- [Exercise objective]: List all lines in the material below that contain "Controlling".

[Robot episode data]
Begin
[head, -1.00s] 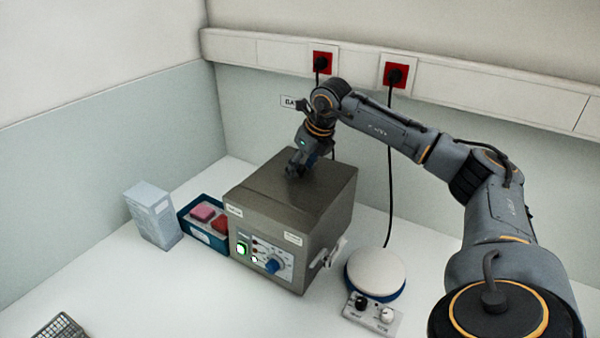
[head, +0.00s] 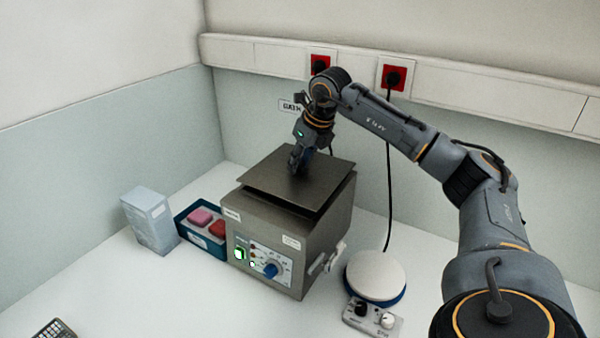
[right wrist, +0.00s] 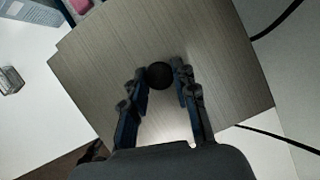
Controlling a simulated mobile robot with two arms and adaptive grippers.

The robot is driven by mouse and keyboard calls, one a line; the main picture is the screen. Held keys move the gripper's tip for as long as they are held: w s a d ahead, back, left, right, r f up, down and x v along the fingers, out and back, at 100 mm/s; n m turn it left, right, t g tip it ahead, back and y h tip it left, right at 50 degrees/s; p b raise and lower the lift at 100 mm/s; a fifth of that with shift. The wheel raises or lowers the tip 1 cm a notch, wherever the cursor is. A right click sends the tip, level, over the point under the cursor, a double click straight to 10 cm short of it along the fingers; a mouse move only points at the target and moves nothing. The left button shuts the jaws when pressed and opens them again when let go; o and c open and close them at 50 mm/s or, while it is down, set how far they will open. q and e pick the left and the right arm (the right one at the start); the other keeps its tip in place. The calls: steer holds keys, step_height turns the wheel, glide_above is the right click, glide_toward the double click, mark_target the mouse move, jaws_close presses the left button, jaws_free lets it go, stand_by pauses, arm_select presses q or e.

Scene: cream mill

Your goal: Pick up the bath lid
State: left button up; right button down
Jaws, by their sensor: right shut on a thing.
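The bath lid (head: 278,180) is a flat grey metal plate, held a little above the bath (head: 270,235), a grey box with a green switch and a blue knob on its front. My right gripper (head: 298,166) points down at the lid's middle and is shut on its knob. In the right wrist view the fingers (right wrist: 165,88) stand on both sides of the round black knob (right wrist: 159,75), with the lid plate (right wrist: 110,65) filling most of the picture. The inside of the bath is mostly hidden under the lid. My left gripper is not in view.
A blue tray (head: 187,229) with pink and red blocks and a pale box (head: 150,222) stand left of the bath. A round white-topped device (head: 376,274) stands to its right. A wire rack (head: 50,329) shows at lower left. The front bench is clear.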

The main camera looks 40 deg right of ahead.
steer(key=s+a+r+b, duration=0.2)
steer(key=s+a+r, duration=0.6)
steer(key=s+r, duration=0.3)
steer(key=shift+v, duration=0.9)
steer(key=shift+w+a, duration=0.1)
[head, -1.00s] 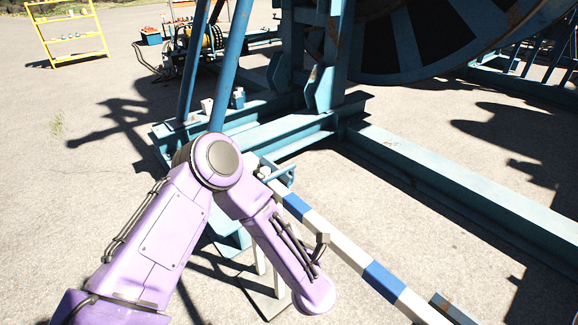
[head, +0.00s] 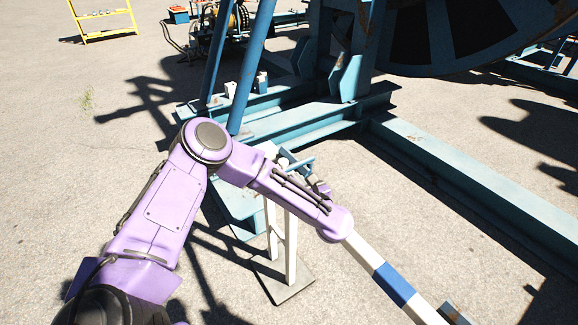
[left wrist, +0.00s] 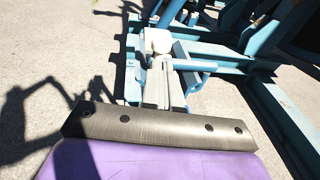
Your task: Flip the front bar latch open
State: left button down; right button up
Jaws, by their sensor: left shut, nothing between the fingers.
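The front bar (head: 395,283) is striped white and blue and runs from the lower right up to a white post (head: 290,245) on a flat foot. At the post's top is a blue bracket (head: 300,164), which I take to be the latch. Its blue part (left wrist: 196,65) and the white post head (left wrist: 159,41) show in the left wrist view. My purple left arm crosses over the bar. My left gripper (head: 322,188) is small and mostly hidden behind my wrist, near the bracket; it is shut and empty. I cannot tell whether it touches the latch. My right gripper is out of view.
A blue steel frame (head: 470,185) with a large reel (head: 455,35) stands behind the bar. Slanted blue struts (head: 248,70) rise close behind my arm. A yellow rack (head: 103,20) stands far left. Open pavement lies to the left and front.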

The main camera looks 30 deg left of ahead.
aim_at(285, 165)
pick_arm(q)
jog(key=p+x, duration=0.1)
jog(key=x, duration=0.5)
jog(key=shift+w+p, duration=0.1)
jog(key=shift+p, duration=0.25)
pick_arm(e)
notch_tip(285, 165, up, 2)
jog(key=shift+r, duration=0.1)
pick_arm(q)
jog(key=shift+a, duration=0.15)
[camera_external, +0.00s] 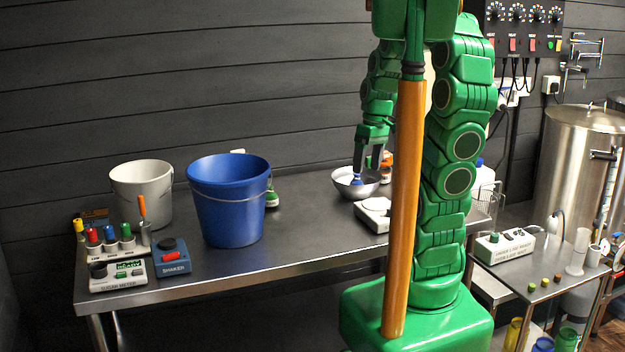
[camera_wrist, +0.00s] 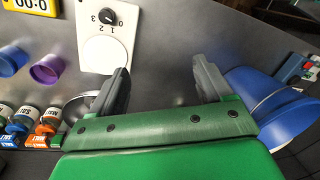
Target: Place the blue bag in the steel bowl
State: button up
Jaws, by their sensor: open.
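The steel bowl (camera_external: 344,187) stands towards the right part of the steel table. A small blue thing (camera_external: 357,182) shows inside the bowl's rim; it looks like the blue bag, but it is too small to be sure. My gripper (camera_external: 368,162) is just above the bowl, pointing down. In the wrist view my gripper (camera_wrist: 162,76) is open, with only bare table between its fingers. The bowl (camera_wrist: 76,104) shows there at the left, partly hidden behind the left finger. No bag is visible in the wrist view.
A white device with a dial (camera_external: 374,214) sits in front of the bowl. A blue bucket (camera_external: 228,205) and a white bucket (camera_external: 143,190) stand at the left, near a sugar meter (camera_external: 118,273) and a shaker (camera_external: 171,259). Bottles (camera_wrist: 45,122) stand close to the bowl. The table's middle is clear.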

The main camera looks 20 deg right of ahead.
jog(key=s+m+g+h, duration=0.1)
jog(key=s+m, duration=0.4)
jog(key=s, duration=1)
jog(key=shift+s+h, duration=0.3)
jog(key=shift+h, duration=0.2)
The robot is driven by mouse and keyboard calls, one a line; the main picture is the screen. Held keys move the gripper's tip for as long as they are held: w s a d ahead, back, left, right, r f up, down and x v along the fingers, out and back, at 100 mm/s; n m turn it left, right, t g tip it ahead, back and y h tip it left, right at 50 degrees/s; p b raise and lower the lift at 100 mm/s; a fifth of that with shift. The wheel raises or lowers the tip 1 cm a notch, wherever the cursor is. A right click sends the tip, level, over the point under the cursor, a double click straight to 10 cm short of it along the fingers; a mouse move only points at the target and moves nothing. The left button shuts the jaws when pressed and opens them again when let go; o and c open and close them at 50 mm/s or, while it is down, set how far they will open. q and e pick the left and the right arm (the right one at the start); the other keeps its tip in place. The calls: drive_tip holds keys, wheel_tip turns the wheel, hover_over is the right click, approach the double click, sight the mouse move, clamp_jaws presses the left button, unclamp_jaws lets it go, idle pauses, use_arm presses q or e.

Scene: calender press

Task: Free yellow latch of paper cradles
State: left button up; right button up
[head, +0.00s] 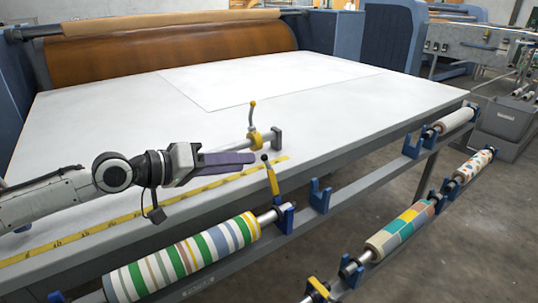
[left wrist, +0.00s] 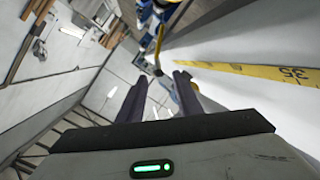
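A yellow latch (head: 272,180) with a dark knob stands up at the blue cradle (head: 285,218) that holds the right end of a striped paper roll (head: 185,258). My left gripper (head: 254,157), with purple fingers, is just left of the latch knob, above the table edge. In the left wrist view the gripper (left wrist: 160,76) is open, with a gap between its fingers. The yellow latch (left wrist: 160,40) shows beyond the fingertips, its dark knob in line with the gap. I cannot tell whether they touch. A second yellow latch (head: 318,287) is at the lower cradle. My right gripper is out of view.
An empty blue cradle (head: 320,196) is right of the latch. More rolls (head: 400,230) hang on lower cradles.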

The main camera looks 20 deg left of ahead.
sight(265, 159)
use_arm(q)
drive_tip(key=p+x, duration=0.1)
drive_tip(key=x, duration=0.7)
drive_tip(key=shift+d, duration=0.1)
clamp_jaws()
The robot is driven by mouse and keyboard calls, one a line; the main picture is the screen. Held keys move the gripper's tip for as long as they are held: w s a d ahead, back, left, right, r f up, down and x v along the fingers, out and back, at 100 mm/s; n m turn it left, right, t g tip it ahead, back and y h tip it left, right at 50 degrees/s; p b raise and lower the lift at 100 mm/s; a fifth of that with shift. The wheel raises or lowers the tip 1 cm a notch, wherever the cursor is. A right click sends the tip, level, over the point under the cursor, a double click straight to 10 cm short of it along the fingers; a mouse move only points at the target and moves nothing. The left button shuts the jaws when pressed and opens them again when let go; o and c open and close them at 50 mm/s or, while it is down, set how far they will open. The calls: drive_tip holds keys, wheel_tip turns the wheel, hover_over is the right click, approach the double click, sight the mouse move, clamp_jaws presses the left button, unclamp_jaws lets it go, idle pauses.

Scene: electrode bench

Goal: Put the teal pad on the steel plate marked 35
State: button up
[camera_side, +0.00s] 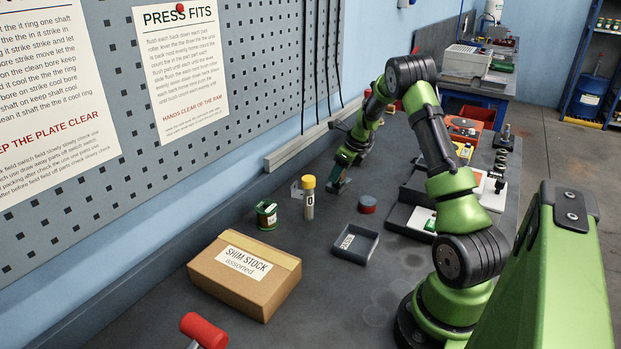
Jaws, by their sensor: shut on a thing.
End
Begin
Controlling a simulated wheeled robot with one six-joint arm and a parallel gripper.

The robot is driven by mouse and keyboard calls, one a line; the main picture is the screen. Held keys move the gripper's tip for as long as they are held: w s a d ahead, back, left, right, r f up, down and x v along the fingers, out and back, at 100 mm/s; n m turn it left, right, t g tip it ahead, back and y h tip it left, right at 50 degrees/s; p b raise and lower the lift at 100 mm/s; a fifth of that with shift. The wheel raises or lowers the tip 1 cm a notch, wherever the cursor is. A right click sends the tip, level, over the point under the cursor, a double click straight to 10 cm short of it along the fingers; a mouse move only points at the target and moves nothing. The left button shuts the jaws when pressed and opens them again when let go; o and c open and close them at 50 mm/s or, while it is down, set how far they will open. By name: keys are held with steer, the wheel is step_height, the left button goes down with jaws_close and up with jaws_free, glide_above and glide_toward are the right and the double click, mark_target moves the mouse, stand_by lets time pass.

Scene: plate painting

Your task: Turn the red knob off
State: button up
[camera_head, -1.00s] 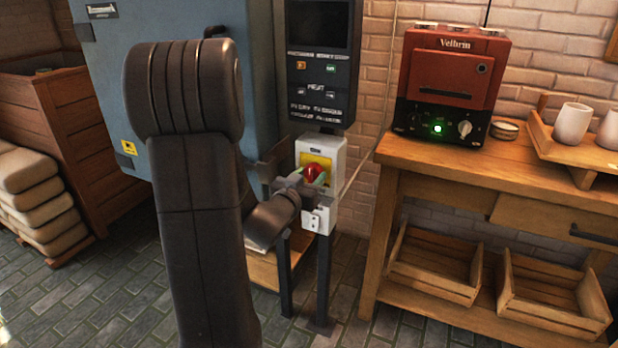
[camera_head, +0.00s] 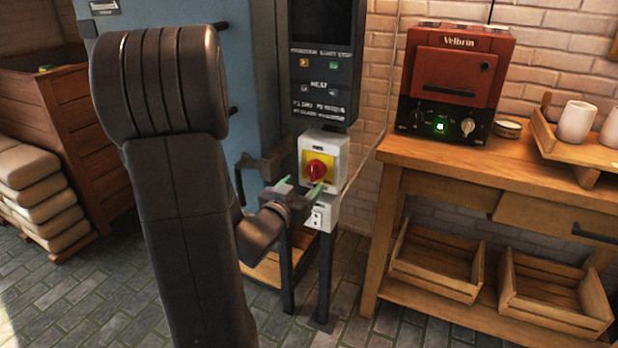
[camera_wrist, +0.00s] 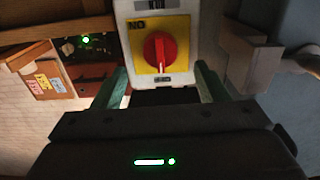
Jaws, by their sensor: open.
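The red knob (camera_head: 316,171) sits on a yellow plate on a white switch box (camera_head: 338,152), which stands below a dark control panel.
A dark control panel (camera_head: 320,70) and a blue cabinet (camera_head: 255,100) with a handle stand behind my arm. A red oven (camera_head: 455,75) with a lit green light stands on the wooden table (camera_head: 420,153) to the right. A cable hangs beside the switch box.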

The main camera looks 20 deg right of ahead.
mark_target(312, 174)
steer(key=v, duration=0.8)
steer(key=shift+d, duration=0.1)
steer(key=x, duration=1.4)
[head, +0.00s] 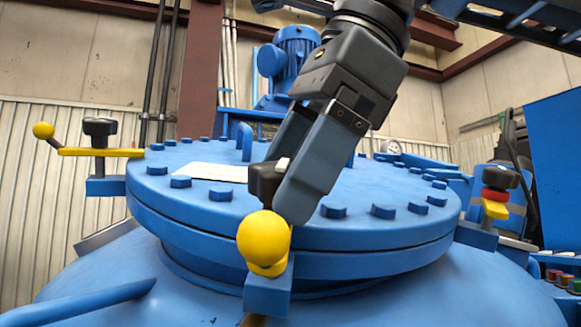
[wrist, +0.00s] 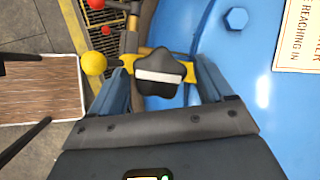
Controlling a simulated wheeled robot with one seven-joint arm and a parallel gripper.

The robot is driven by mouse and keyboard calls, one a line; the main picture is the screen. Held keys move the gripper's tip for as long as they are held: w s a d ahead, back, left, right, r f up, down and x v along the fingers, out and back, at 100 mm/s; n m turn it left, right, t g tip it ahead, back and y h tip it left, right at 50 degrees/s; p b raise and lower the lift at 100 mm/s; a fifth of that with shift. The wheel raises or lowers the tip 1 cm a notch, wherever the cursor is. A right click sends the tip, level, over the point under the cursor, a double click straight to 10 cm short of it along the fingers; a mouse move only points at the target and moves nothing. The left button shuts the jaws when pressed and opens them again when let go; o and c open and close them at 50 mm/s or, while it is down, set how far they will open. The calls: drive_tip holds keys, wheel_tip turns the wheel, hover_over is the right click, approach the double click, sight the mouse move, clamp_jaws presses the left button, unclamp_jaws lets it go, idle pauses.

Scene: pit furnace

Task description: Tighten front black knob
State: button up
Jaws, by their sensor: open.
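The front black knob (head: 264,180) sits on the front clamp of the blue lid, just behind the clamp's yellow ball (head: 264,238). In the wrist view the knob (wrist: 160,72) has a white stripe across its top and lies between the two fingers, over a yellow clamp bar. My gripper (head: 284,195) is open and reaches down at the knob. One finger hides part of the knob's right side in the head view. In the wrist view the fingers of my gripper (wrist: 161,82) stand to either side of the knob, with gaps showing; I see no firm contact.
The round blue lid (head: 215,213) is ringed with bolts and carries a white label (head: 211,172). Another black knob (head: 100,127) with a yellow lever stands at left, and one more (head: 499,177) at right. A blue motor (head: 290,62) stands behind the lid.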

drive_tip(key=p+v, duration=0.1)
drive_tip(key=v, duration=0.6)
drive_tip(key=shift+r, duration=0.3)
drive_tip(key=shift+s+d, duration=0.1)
End
Begin
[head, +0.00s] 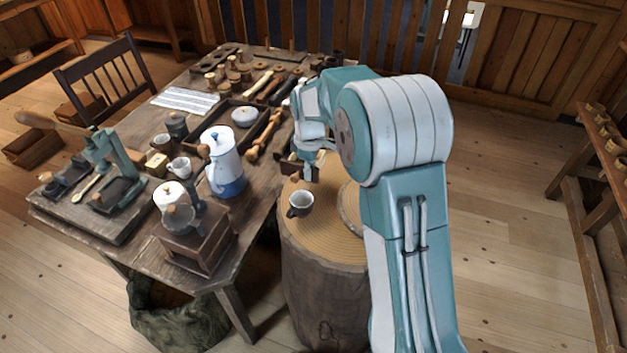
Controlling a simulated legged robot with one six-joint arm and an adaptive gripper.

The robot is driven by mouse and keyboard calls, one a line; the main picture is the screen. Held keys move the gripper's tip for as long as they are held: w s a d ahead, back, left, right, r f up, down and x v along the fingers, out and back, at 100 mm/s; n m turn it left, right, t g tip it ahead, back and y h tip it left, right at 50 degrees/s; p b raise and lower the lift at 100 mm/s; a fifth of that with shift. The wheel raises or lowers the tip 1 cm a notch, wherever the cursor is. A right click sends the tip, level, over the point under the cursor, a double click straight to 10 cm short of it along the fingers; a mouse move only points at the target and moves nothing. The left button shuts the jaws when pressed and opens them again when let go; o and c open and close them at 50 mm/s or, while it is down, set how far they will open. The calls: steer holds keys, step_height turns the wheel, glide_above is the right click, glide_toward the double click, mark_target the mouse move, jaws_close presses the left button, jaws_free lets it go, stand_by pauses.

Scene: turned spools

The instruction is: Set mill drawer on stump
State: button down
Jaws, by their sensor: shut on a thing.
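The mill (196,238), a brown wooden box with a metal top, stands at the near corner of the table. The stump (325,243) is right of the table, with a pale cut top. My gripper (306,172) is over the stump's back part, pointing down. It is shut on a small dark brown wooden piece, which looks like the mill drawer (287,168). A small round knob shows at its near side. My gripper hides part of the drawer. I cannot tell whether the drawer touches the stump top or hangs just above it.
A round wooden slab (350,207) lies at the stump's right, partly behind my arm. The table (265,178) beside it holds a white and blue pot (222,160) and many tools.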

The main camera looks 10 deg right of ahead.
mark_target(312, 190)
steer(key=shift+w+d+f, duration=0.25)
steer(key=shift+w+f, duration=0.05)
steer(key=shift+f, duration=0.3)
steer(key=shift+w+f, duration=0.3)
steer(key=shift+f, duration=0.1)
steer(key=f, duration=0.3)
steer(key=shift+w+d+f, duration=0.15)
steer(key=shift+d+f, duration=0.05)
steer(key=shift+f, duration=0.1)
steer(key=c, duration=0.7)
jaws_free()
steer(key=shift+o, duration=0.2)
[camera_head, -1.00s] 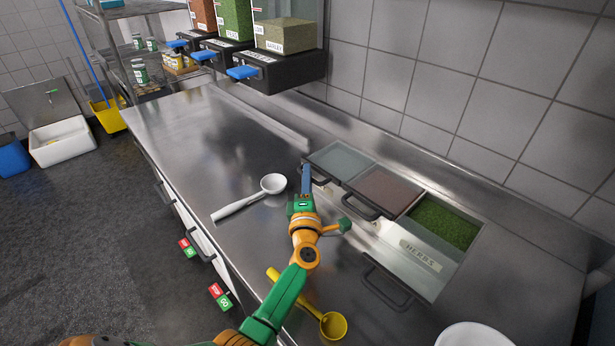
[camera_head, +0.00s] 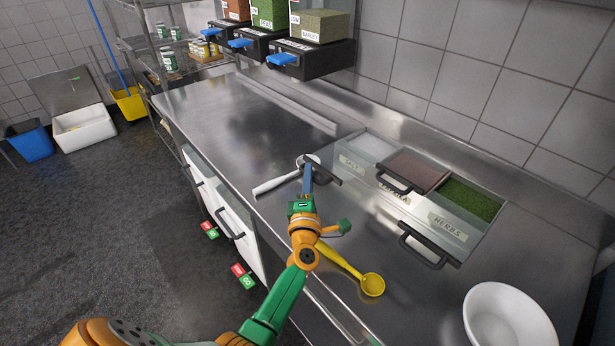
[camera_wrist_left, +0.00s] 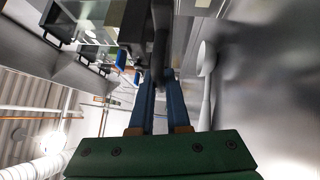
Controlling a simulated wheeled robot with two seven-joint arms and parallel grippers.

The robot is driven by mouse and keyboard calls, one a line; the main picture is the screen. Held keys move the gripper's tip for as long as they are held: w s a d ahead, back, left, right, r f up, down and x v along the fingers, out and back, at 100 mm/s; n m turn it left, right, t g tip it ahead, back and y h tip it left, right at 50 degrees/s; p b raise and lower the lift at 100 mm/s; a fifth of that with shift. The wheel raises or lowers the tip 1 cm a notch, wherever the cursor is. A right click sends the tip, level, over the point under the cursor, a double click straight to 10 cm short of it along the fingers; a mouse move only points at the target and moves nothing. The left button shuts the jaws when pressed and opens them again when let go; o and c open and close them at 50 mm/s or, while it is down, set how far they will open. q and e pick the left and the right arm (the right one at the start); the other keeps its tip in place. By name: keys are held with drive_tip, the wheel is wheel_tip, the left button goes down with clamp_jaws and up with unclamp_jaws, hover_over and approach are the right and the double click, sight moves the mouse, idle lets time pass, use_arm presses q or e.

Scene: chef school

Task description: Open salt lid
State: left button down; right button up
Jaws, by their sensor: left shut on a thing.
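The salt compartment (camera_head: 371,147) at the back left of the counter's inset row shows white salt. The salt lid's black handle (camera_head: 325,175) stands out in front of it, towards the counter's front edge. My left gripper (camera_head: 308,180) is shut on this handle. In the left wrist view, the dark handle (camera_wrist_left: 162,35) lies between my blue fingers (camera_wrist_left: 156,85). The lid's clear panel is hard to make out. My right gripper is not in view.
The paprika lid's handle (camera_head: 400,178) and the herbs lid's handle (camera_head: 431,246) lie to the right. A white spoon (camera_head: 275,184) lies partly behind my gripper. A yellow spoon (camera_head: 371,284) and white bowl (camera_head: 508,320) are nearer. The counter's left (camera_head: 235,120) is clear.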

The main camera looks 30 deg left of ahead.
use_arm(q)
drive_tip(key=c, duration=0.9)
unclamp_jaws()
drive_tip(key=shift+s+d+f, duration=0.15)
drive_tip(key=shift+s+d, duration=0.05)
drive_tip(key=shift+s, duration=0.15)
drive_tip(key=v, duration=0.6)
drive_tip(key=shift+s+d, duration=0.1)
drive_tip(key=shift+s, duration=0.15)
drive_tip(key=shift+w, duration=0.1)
End
- [Solution]:
Controlling a simulated mobile robot with two arms and adaptive grippers.
Controlling a simulated wheeled robot with one six-joint arm and a parallel gripper.
Controlling a simulated wheeled robot with one seven-joint arm and a parallel gripper.
Controlling a simulated legged robot with one six-joint arm and an adaptive gripper.
Controlling a simulated wheeled robot with two seven-joint arms and parallel grippers.

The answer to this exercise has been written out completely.